Прочерченная нами сюжетная канва была выписана в самом знаменитом романе о вампирах – «Дракуле» Брэма Стокера, поистине шедевре. Но и Стокер был вторичен: его роман имел множество литературных предков, а также опирался на странную «эпидемию вампиризма», охватившую Европу в XVII–XVIII вв. Но что было до этого? Естественно, народные верования, фольклорная традиция, согласно которой умерший по ряду причин оказывается не подверженным тлению, имеет обыкновение выходить из своей могилы (как правило – в ночное время), может возвращаться к родным и питается кровью живых. Однако сама попытка определить и ограничить вампира как фольклорного персонажа оказывается достаточно сложной задачей, если не сказать вообще невыполнимой, поскольку в разное время, в разных регионах эти существа наделялись не только разными признаками, но и, что вполне естественно, разными названиями. Не совсем ясно и то, какие признаки мы должны будем считать основополагающими, а какие – вторичными. Если сделать акцент именно на питье крови живых, то вампирами мы должны будем считать и греческих ламий, которые принимали облик прекрасных дев, совращали неосторожных юношей и затем высасывали их кровь, одновременно с жизнью (ср. с тюркским демоном албасты, который во время сна наваливается на спящего и пьет при этом из его сердца кровь). Но ламия или албасты являются персонажами низшей мифологии и если и восходят к культу умерших предков, то на очень глубинном уровне.
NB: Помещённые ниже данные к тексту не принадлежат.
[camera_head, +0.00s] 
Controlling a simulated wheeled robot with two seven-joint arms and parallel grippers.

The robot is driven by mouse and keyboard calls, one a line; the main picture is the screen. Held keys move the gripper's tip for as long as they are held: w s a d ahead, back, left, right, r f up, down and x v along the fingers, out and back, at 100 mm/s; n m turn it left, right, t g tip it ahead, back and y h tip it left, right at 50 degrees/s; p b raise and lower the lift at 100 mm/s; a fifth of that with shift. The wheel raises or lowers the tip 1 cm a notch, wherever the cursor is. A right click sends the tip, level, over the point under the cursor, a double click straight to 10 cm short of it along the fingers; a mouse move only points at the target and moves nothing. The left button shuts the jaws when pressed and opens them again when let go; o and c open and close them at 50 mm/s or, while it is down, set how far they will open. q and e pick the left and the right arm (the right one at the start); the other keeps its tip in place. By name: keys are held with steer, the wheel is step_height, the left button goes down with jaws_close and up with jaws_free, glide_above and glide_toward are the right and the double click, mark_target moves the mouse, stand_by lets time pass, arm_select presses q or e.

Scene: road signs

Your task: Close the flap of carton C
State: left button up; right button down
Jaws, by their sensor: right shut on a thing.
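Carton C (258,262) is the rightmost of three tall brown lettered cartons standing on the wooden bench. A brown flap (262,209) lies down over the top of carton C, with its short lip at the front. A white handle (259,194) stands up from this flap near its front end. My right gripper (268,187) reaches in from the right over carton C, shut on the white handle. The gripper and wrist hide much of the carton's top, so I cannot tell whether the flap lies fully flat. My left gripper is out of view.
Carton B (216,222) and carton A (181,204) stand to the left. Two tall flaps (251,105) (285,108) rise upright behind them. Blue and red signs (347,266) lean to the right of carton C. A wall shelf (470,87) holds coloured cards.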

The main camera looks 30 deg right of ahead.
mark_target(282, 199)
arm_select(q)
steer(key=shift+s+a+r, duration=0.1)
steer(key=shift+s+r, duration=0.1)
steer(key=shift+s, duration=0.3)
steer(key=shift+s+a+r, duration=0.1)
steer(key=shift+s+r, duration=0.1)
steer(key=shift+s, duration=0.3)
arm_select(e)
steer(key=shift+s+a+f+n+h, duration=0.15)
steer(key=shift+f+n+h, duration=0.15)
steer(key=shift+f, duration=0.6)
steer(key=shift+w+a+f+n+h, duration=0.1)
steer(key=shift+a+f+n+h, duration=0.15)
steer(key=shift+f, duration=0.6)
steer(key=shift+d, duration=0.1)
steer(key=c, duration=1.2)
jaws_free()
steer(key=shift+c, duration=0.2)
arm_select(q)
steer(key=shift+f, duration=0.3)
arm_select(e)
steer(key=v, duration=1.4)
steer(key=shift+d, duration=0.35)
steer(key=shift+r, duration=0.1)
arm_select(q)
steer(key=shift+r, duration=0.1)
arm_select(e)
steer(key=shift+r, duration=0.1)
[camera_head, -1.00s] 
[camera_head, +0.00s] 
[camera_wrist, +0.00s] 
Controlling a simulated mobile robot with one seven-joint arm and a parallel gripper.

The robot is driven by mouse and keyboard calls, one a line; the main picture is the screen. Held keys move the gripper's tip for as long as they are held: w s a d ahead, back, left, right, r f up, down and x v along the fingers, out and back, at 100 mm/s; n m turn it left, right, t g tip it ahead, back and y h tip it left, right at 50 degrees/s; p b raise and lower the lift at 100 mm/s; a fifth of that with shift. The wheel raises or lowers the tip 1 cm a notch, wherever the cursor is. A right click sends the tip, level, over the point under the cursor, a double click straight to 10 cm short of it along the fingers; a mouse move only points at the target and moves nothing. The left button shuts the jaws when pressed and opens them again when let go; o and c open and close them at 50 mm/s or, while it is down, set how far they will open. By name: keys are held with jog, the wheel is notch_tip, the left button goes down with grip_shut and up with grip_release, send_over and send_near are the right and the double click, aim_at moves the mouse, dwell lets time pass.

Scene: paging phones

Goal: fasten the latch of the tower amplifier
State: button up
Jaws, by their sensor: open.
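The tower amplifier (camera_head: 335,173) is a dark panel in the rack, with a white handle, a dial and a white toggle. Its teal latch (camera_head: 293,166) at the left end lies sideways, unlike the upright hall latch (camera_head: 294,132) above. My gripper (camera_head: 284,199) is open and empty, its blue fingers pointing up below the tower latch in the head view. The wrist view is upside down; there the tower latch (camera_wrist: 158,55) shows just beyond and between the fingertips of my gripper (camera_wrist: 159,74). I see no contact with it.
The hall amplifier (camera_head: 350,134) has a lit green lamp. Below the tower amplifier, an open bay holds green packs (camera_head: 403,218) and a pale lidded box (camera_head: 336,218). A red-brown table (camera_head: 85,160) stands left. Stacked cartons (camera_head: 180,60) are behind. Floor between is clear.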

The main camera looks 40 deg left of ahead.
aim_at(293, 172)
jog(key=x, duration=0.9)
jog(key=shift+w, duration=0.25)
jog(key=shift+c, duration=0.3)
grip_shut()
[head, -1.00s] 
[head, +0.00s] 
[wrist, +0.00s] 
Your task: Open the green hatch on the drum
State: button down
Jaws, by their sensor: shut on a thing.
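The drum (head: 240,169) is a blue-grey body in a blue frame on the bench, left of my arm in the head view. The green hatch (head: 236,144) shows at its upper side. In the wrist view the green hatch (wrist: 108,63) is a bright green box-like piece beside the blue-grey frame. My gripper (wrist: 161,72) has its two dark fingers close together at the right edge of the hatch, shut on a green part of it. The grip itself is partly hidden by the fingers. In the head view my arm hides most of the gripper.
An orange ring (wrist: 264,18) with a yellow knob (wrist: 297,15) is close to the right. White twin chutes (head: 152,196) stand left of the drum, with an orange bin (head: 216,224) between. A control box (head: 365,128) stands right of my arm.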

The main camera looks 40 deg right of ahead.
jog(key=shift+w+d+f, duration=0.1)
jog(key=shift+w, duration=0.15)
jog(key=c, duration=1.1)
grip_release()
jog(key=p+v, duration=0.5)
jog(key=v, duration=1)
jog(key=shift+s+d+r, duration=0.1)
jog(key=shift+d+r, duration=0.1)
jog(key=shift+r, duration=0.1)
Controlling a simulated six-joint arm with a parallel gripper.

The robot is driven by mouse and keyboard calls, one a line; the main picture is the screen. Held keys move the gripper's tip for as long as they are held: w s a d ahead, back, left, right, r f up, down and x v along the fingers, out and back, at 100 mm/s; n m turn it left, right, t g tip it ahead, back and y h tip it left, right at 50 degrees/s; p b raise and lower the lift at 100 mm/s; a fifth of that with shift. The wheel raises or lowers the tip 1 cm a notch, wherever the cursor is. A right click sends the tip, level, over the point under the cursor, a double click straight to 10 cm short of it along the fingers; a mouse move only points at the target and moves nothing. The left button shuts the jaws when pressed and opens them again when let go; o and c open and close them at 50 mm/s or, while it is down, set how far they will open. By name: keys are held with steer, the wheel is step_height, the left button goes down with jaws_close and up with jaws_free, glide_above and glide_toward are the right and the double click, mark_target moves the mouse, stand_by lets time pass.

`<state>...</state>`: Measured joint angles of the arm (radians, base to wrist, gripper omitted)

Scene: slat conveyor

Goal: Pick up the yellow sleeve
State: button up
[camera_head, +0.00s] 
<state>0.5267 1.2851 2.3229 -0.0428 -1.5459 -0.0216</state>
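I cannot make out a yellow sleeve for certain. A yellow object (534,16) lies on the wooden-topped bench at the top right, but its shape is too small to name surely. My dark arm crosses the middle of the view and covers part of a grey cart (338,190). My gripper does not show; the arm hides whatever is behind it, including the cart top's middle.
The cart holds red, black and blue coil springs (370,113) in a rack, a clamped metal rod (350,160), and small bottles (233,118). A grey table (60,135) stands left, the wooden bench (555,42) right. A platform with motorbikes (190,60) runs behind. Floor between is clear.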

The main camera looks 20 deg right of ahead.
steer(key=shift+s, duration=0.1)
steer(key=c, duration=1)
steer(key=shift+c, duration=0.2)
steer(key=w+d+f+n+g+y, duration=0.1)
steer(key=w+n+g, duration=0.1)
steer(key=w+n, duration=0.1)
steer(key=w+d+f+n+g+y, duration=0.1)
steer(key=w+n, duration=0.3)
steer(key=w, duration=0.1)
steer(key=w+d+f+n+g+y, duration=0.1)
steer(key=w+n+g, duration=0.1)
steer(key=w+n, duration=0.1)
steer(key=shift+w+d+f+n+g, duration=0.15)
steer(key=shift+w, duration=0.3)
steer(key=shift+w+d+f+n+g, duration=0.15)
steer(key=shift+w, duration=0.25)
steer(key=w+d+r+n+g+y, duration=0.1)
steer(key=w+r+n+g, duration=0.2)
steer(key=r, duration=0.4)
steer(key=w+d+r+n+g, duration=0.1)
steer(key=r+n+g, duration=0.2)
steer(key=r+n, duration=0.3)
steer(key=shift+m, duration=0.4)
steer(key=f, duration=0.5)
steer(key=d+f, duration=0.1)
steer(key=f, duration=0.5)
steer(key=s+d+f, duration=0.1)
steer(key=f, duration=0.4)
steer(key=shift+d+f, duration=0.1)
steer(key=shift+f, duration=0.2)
Если мы будем описывать вампира как того, кто приходит по ночам и мучает спящего, то, естественно, он окажется в одном ряду с инкубами, германской марой, китайскими лисами и барсуками и прочими многочисленными «ночными гостями», которые уже не могут быть названы и опознаны как реальные покойники. Если же мы обратим внимание на то, что вампир, как правило, известен по имени и сохраняет тождественность с известным умершим лицом, с одной стороны, и не призрачен, но телесен и физически ощутим – с другой, то, в принципе, он предстанет как один из многочисленных «возвращающихся покойников»[14], которые широко известны в верованиях многих народов. И в общем здесь мы будем скорее правы: мы полагаем, что для нашей попытки как-то определить понятие вампиризма момент «сохранения личности» окажется одним из важнейших, причем важен он был и для традиции фольклорной, и для поздней массовой литературы, накрутившей вокруг вампирического мифа свои новые «поверья».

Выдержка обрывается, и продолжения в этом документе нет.